How has parenting been?
I felt very anxious about it before, and was quite hung up on the idea that I'd be a bad father. But a lot of that went away after he was born. I've enjoyed all of it, basically—even the sleepless nights have your moments where you feel like only you can put someone back to sleep. Jack had a baby two months before me as well, so that's been a shared experience.

What's it like to balance it with your career?
My relationship to music and being a father is shaped by my own experiences having a professional musician as a father. When I was growing up, my dad was touring a lot in North America for the first five or six years of my life—he was David Gray's session guitarist. They'd go on these three-to-four month-long tours. I probably just didn't see him very much growing up. I remember he came back once and my brother, who was six months old, didn't know who he was. I've always had that in the back of my mind about being a father myself. It's definitely shaped the fact that we're not going to tour as much as when we were 24. We've basically accepted that it has financial and success costs, just because we won't be able to work the band as hard. But I'd rather have a good relationship with my son. [Laughs] Not that I had a bad relationship with my father, but it has consequences.

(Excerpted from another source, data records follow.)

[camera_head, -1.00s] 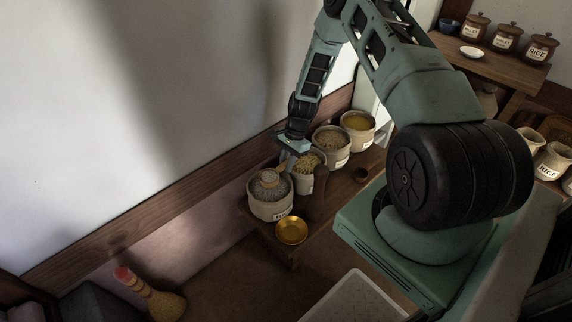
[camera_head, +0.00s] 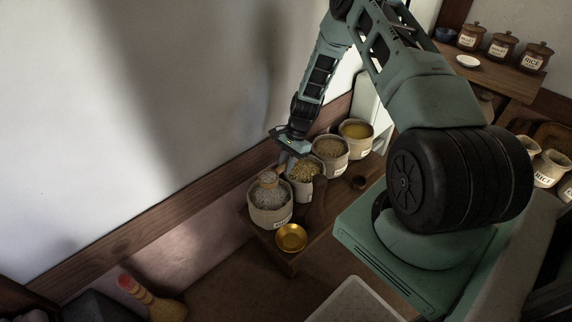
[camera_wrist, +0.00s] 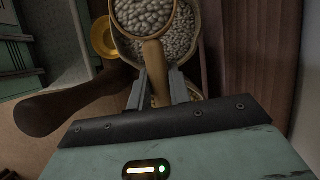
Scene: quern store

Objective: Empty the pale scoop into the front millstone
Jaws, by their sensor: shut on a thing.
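My gripper (camera_head: 285,160) is shut on the handle of the pale scoop (camera_head: 268,179). In the wrist view the tan scoop handle (camera_wrist: 156,62) runs between my fingers (camera_wrist: 160,85), and the scoop bowl is heaped with pale beans (camera_wrist: 145,15). The scoop is over the front sack (camera_head: 270,213), which holds similar pale beans. The gap between scoop and beans is hard to judge. I cannot make out the front millstone in any view.
More open sacks (camera_head: 330,152) stand in a row behind on the wooden bench. A brass bowl (camera_head: 291,238) is at the bench's front end. A dark brown handle-like piece (camera_wrist: 75,105) shows beside my gripper. The wall is close on the left.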

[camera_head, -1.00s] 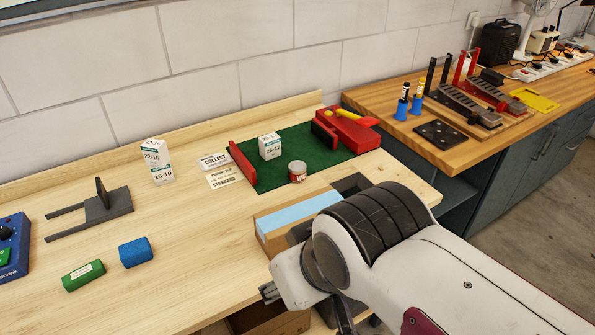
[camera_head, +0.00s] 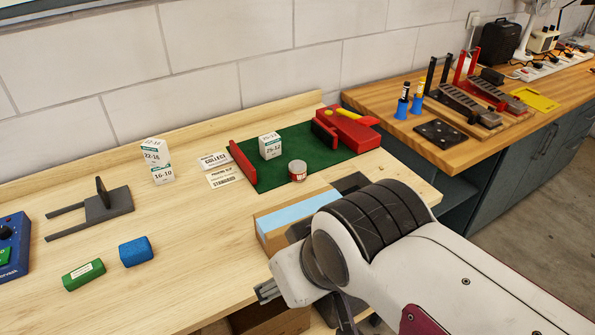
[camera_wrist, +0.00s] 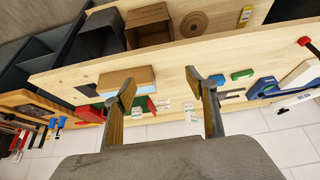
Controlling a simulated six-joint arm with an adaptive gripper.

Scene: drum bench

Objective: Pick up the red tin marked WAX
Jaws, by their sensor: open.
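The red tin (camera_head: 297,171) with a pale lid stands upright at the front edge of the green mat (camera_head: 318,156). Its side label is too small to read fully. My gripper (camera_wrist: 162,88) is open in the wrist view, with nothing between its fingers. In the head view only part of my gripper shows, low and left of my arm, in front of the tin and well apart from it. I cannot surely pick out the tin in the wrist view.
A white box (camera_head: 270,146) stands on the mat behind the tin, and a red clamp-like fixture (camera_head: 347,126) is at its right. Stacked white boxes (camera_head: 162,174) stand left.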

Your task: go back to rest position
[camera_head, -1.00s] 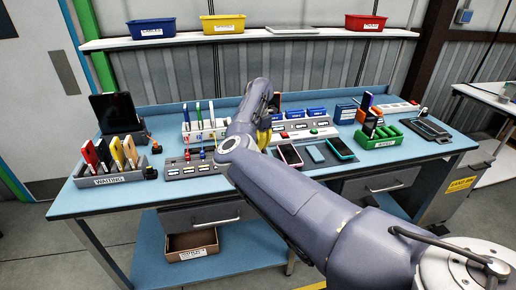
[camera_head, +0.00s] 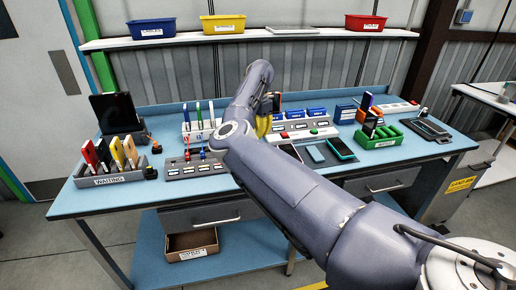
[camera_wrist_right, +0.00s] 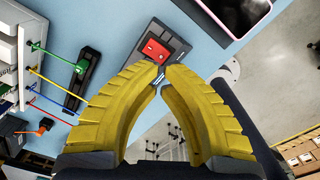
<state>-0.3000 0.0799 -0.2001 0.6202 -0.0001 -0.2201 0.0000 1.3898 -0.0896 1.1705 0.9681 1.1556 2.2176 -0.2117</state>
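My right arm reaches across the bench from the lower right in the head view. Its yellow-fingered right gripper (camera_head: 263,125) is partly hidden behind the arm, above the middle of the bench. In the right wrist view, the two yellow fingers of this gripper (camera_wrist_right: 163,70) lean together with their tips almost touching, and I see nothing held between them. A red block-like part (camera_wrist_right: 154,51) on a dark grey base lies beyond the tips; I cannot tell its distance from them. My left gripper is not in view.
The blue bench (camera_head: 100,202) carries a grey "waiting" rack (camera_head: 122,178), a grey socket strip (camera_head: 181,171), a green rack (camera_head: 385,140) and phones (camera_head: 340,149). Colored bins stand on the shelf (camera_head: 186,40) behind. The bench's front left is clear.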

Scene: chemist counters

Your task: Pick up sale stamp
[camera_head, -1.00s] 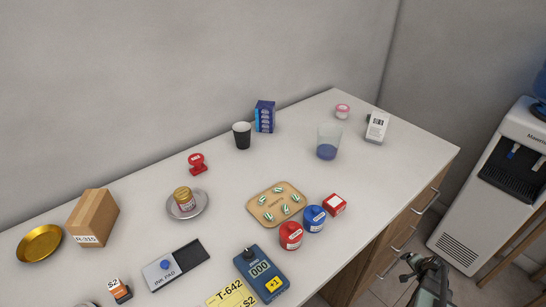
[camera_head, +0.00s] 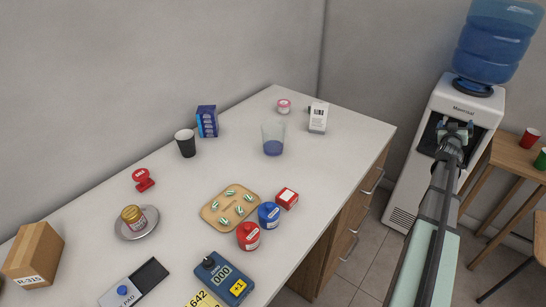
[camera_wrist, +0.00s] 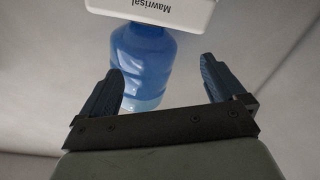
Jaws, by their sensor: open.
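A red hand stamp (camera_head: 143,179) with a knob handle stands upright on the white counter (camera_head: 330,170), left of centre in the head view; its lettering is too small to read. My gripper (camera_head: 455,128) is at the right in the head view, off the counter and in front of the water cooler, far from the stamp. In the wrist view my gripper (camera_wrist: 160,65) is open and empty, with the cooler's blue bottle beyond the fingers. The stamp is not in the wrist view.
Near the stamp are a gold-lidded jar (camera_head: 133,216) on a metal dish, a black cup (camera_head: 185,143) and a pill tray (camera_head: 212,219). Red (camera_head: 248,237) and blue (camera_head: 269,215) containers stand beside the tray. An ink pad (camera_head: 124,289) and cardboard box (camera_head: 35,252) lie nearer. The water cooler (camera_head: 465,100) stands right.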

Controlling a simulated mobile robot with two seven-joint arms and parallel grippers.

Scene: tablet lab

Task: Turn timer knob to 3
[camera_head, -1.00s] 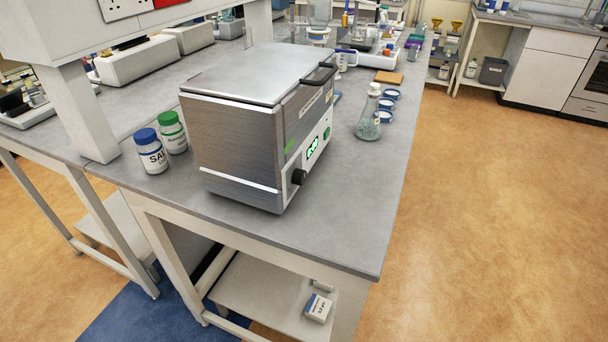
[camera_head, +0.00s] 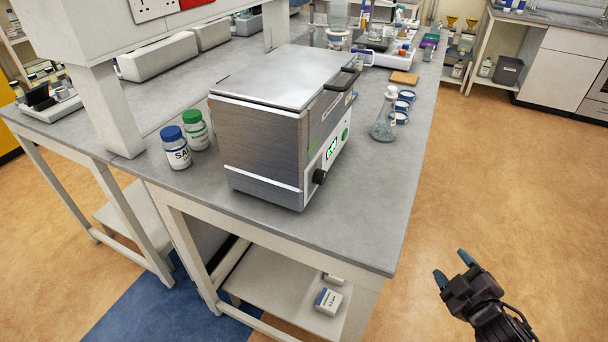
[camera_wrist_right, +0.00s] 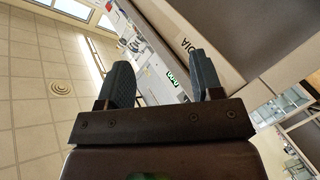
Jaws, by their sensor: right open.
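The timer knob (camera_head: 320,176) is a black round knob on the control panel of a steel bath-like device (camera_head: 262,140) on the bench. A green lit display (camera_head: 332,148) sits beside the knob, and a green button (camera_head: 345,134) is farther along the panel. The mark the knob points at is too small to read. My right gripper (camera_head: 453,268) is open and empty, to the right of the bench and well apart from the knob. My left gripper is not in view.
The bench's front corner (camera_head: 385,262) is bare, and the floor at right is clear.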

I feel like a lot of non-American guitar bands have a White Ladder influence these days. David Gray was doing something very post-genre-y early on before that really became a thing. Would you say that era of music was an influence on Bombay Bicycle Club?
I wouldn't say his music specifically was, although we did record our acoustic album Flaws at the studio he owned at the time, which is now owned by Paul Epworth. My dad produced half of the songs on that record. But I completely agree that it's a post-genre album—electronica meets singer-songwriter, you get the Postal Service from that too. He slogged away for ten years before that record really happened, and my dad worked with him for 20 years, but that was the one record he wasn't involved in. [Laughs]

I feel like a lot of rock and pop-rock bands have made a name off of being hard to pin down these days, but you guys were ahead of that by a few years with So Long, See You Tomorrow. I'm curious to hear what you guys perceive to be your own evolution of sound, including what you try to avoid.
I was thinking about whether there's Bombay Bicycle Club tropes, and whether we consciously try to avoid them in the studio. For the first four records—which we did in five years, between the age of 18 and 23—at that age, you're just discovering new things all the time. You don't really know who you are, and we certainly didn't have a fixed idea about the music we wanted to make or a grand plan for the band. A lot of the evolution of our sound is Jack discovering new kinds of music and essentially learning how to be a producer on the go. A Different Kind of Fix and So Long, See You Tomorrow came out of the curiosity of learning how to be a producer that bases their music off of sampling older records, world music and what have you.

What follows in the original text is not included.